## What is needed
Present the following entries again, word for word and in full.

## Rows about robot tasks
☆ ☆ ☆ ☆ ☆

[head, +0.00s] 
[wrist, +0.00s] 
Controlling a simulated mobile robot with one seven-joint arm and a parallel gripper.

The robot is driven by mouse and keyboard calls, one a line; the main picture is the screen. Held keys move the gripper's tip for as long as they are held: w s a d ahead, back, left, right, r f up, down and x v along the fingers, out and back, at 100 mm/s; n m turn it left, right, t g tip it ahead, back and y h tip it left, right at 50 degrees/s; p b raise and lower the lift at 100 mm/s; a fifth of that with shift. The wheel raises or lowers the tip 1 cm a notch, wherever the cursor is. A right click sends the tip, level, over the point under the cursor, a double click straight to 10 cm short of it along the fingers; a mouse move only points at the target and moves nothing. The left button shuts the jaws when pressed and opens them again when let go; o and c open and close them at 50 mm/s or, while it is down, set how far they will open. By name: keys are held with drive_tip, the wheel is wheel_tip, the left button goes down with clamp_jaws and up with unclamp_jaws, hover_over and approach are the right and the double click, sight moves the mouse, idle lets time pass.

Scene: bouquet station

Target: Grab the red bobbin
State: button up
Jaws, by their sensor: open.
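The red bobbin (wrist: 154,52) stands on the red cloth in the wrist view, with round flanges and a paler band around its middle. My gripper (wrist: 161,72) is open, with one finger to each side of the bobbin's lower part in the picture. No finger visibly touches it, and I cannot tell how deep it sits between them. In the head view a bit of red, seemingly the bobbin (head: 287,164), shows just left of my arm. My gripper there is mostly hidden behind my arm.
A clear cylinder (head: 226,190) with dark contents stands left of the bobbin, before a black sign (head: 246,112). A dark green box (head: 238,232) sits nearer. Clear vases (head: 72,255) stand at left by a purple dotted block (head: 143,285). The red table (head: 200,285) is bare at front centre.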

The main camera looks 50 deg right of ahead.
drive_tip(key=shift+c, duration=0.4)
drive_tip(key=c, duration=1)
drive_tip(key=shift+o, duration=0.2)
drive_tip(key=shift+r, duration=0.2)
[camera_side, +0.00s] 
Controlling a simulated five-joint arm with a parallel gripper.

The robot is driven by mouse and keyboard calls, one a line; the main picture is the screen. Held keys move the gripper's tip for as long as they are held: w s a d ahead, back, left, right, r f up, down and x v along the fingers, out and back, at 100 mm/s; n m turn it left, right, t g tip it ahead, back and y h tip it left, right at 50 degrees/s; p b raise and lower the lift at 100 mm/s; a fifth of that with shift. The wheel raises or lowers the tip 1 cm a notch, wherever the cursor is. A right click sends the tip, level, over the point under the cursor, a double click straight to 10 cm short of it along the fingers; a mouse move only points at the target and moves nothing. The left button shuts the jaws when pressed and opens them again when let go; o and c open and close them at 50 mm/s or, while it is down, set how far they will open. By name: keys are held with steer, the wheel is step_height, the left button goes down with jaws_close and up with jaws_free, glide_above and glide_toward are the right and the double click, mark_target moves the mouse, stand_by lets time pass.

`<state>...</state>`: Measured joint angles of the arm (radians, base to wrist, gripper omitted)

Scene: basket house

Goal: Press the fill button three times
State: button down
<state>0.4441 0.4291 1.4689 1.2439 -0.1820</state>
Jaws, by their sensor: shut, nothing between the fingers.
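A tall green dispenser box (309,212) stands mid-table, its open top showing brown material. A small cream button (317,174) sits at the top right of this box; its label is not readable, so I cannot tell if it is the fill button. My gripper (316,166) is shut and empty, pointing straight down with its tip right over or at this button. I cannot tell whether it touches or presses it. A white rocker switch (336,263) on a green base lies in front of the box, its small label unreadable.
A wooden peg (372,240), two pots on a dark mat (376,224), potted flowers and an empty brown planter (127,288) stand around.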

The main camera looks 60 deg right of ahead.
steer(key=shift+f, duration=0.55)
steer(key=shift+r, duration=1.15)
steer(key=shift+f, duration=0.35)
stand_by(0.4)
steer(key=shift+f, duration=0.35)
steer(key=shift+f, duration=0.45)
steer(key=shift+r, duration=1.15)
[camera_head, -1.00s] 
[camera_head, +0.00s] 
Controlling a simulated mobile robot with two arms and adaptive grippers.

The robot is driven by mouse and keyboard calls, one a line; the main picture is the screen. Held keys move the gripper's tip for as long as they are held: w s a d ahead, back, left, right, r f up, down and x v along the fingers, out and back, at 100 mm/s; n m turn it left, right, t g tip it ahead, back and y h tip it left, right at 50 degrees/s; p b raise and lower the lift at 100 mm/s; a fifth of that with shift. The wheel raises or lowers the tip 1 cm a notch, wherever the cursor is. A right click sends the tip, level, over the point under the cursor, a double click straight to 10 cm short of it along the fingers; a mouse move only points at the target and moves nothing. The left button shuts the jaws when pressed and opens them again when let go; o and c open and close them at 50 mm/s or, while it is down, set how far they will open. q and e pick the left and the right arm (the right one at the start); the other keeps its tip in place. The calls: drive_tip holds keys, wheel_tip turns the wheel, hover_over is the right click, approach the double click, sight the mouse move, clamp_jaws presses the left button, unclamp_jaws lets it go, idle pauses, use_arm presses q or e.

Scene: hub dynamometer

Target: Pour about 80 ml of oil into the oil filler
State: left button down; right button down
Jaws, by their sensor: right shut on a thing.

☆ ☆ ☆ ☆ ☆

## Solution
[head, +0.00s] 
[wrist, +0.00s] 
Controlling a simulated mobile robot with one seven-joint arm and a parallel gripper.

The robot is driven by mouse and keyboard calls, one a line; the main picture is the screen. Held keys move the gripper's tip for as long as they are held: w s a d ahead, back, left, right, r f up, down and x v along the fingers, out and back, at 100 mm/s; n m turn it left, right, t g tip it ahead, back and y h tip it left, right at 50 degrees/s; p b raise and lower the lift at 100 mm/s; a fifth of that with shift. The wheel raises or lowers the tip 1 cm a notch, wherever the cursor is. A right click sends the tip, level, over the point under the cursor, a double click straight to 10 cm short of it along the fingers; a mouse move only points at the target and moves nothing. The left button shuts the jaws when pressed and opens them again when let go; o and c open and close them at 50 mm/s or, while it is down, set how far they will open. By name: keys are held with drive_tip, the wheel is wheel_tip, the left button goes down with clamp_jaws and up with unclamp_jaws, hover_over and approach are the right and the double click, sight moves the mouse, idle lets time pass.

Scene: bouquet station

Target: Grab the red bobbin
State: button up
Jaws, by their sensor: open.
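The red bobbin (wrist: 154,52) stands on the red cloth in the wrist view, with round flanges and a paler band around its middle. My gripper (wrist: 161,72) is open, with one finger to each side of the bobbin's lower part in the picture. No finger visibly touches it, and I cannot tell how deep it sits between them. In the head view a bit of red, seemingly the bobbin (head: 287,164), shows just left of my arm. My gripper there is mostly hidden behind my arm.
A clear cylinder (head: 226,190) with dark contents stands left of the bobbin, before a black sign (head: 246,112). A dark green box (head: 238,232) sits nearer. Clear vases (head: 72,255) stand at left by a purple dotted block (head: 143,285). The red table (head: 200,285) is bare at front centre.

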The main camera looks 50 deg right of ahead.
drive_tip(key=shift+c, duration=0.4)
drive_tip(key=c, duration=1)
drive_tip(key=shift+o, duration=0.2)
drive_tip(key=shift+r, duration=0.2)
[camera_side, +0.00s] 
Controlling a simulated five-joint arm with a parallel gripper.

The robot is driven by mouse and keyboard calls, one a line; the main picture is the screen. Held keys move the gripper's tip for as long as they are held: w s a d ahead, back, left, right, r f up, down and x v along the fingers, out and back, at 100 mm/s; n m turn it left, right, t g tip it ahead, back and y h tip it left, right at 50 degrees/s; p b raise and lower the lift at 100 mm/s; a fifth of that with shift. The wheel raises or lowers the tip 1 cm a notch, wherever the cursor is. A right click sends the tip, level, over the point under the cursor, a double click straight to 10 cm short of it along the fingers; a mouse move only points at the target and moves nothing. The left button shuts the jaws when pressed and opens them again when let go; o and c open and close them at 50 mm/s or, while it is down, set how far they will open. By name: keys are held with steer, the wheel is step_height, the left button goes down with jaws_close and up with jaws_free, glide_above and glide_toward are the right and the double click, mark_target moves the mouse, stand_by lets time pass.

`<state>...</state>`: Measured joint angles of the arm (radians, base to wrist, gripper omitted)

Scene: basket house

Goal: Press the fill button three times
State: button down
<state>0.4441 0.4291 1.4689 1.2439 -0.1820</state>
Jaws, by their sensor: shut, nothing between the fingers.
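A tall green dispenser box (309,212) stands mid-table, its open top showing brown material. A small cream button (317,174) sits at the top right of this box; its label is not readable, so I cannot tell if it is the fill button. My gripper (316,166) is shut and empty, pointing straight down with its tip right over or at this button. I cannot tell whether it touches or presses it. A white rocker switch (336,263) on a green base lies in front of the box, its small label unreadable.
A wooden peg (372,240), two pots on a dark mat (376,224), potted flowers and an empty brown planter (127,288) stand around.

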The main camera looks 60 deg right of ahead.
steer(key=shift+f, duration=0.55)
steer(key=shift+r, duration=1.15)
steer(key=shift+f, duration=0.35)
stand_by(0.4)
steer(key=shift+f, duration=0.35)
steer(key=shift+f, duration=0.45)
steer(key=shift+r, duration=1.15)
[camera_head, -1.00s] 
[camera_head, +0.00s] 
Controlling a simulated mobile robot with two arms and adaptive grippers.

The robot is driven by mouse and keyboard calls, one a line; the main picture is the screen. Held keys move the gripper's tip for as long as they are held: w s a d ahead, back, left, right, r f up, down and x v along the fingers, out and back, at 100 mm/s; n m turn it left, right, t g tip it ahead, back and y h tip it left, right at 50 degrees/s; p b raise and lower the lift at 100 mm/s; a fifth of that with shift. The wheel raises or lowers the tip 1 cm a notch, wherever the cursor is. A right click sends the tip, level, over the point under the cursor, a double click straight to 10 cm short of it along the fingers; a mouse move only points at the target and moves nothing. The left button shuts the jaws when pressed and opens them again when let go; o and c open and close them at 50 mm/s or, while it is down, set how far they will open. q and e pick the left and the right arm (the right one at the start); the other keeps its tip in place. The calls: drive_tip holds keys, wheel_tip turns the wheel, hover_over is the right click, approach the double click, sight the mouse move, clamp_jaws presses the left button, unclamp_jaws lets it go, idle pauses, use_arm presses q or e.

Scene: hub dynamometer

Target: Pour about 80 ml of oil into the oil filler
State: left button down; right button down
Jaws, by their sensor: right shut on a thing.

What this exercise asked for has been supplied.